Two former White House contracting experts who disclosed the problem contend that the best solution is for the government to terminate the lease, essentially forcing Trump to divest himself of the property to avoid conflicts of interest.
The lease also allows the government to sell the property to a private party, which would then serve as Trump’s landlord.
When Trump’s daughter, Ivanka, signed the $180 million lease with the General Services Administration on behalf of his organization in August 2013, he was not yet a candidate for the presidency. Prospects for his election as president seemed far-fetched.
Now agency officials and Trump’s legal advisers must confront what to do to address the problem, after the president-elect spent tens of millions of dollars to turn the historic property into the glittering Trump International Hotel-Old Post Office.
Already, Trump and his team have drawn criticism for encouraging foreign government officials to book rooms at the hotel, including for his upcoming inauguration on Jan. 20, an arrangement that could create the appearance they are being induced to curry favor with the incoming president.
The clause in the lease was designed to prevent conflicts of interest from turning an arms-length financial relationship into what amounts to a cozy insider’s deal, wrote Steven Schooner, who oversaw federal procurement legal matters for the Clinton administration and Daniel Gordon, President Barack Obama’s first procurement policy administrator. Schooner is now a law professor at George Washington University, and Gordon is a senior adviser to the school’s Procurement Law Program.

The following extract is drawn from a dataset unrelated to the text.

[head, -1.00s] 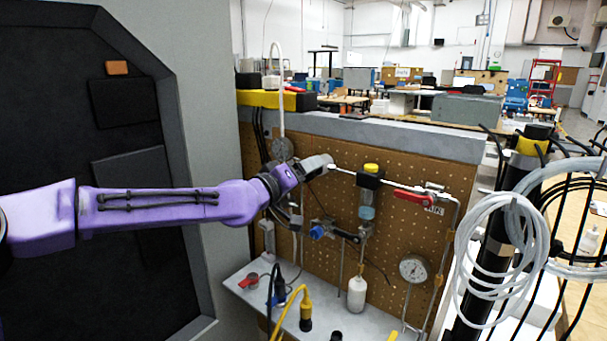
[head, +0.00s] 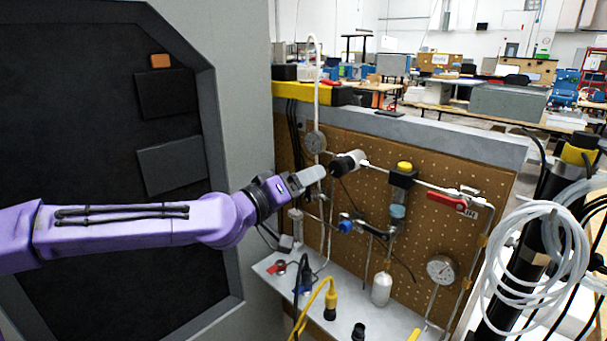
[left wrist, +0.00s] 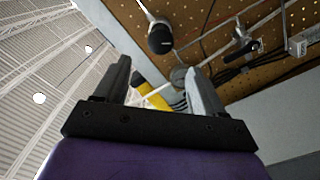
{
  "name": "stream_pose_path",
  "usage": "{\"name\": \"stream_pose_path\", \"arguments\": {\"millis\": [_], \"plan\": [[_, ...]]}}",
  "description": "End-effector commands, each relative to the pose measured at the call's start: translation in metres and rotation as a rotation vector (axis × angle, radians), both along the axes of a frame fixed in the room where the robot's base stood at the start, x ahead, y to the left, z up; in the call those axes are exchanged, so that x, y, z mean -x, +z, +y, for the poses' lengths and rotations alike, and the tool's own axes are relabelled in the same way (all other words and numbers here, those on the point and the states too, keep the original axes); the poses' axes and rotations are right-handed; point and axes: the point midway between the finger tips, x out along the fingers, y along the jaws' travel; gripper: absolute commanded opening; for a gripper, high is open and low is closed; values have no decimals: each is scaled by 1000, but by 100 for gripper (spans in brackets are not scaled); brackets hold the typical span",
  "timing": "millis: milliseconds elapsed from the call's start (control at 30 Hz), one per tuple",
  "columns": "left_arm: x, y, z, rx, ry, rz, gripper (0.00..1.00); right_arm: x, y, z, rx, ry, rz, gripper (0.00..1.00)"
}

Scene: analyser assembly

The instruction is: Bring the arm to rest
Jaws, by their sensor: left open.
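My left arm is purple and comes in from the left in the head view. Its gripper (head: 307,177) is in front of the pegboard (head: 335,225), just left of a black and white cylindrical fitting (head: 348,163). In the left wrist view the two fingers (left wrist: 160,84) are apart with nothing held between them. The same black-ended fitting (left wrist: 160,38) shows beyond the fingers, apart from them. My right gripper is in neither view.
The pegboard carries pipes, a red-handled valve (head: 447,201), a gauge (head: 440,268) and a yellow-topped unit (head: 402,174). A grey shelf (head: 352,318) with plugs and cables is below. Coiled white tubing (head: 530,265) hangs at the right. A dark panel (head: 90,150) stands at the left.

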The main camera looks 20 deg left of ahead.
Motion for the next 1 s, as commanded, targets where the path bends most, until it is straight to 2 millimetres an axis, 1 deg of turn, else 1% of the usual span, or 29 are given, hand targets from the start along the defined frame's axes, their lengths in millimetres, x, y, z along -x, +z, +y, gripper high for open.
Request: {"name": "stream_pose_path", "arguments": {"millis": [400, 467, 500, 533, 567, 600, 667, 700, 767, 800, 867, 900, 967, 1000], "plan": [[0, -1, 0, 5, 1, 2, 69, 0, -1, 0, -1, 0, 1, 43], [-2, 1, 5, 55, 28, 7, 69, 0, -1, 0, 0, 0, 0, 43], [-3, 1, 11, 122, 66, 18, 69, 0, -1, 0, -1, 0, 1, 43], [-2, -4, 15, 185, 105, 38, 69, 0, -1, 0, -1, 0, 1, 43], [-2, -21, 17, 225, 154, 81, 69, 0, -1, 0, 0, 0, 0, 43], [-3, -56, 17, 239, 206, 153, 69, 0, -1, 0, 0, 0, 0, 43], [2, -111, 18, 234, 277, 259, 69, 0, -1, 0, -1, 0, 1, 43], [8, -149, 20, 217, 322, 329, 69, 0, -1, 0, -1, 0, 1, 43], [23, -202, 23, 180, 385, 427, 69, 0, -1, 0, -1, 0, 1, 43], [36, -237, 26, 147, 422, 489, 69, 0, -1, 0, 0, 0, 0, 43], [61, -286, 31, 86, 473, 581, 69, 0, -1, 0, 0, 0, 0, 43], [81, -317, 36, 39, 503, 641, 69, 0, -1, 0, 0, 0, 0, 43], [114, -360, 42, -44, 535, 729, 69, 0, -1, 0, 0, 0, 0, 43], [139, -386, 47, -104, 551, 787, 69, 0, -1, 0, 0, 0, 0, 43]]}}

In an opinion piece published Monday in Government Executive magazine, Schooner and Gordon contended that the deal represents “an intolerable intermingling of an elected official’s government duties and his family’s personal financial interests.”
“To protect the integrity of the federal government’s procurement process, GSA must end its lease arrangement with President-elect Trump now,” they wrote.
To protect the integrity of the federal government’s procurement process, GSA must end its lease arrangement with President-elect Trump now.
Steven Schooner and Daniel Gordon, former senior federal contracting officials
The GSA said in a statement that, as required when Congress ordered the redevelopment of the Old Post Office in 2008, it “ran a fair and open competition, subject to careful and rigorous review, which resulted in the selection of the Trump Organization as the preferred private sector entity to redevelop the Old Post Office.”
“It is the Office of Government Ethics that provides guidance to the executive branch on questions of ethics and conflicts of interest,” the agency said. “GSA plans to coordinate with the president-elect’s team to address any issues that may be related to the Old Post Office building.”
However, the Office of Government Ethics lacks jurisdiction over the terms of federal contracts, and so its only role might be to advise the Trump White House.
A spokesman for the ethics office declined to comment. Trump’s transition team did not respond to a request for comment.
Schooner and Gordon said the terms of the government’s deal with Trump are consistent with long-accepted restrictions against government contracts with federal employees or organizations controlled by one or more government employee.
Federal contracting rules state that the policy “is intended to avoid any conflict of interest that might arise between the employees’ interests and their government duties, and to avoid the appearance of favoritism or preferential treatment by the government toward its employees.”
GSA plans to coordinate with the president-elect’s team to address any issues that may be related to the Old Post Office building.
General Services Administration
The problem will become palpable after the inauguration, Schooner and Gordon wrote, when Trump will appoint a new GSA administrator. Part of that person’s job will be to oversee the lease with the Trump Old Post Office LLC, part of the Trump Organization, for which Trump currently is president, chairman and majority shareholder.
Trump has said he will put his children in charge of his vast real estate holdings when he assumes the Oval Office, but the two ex-White House contracting specialists say that wouldn’t avoid the appearance of conflicts of interest, if not direct conflicts.
“That is why we would not tolerate a judge deciding a case involving a family member,” they wrote.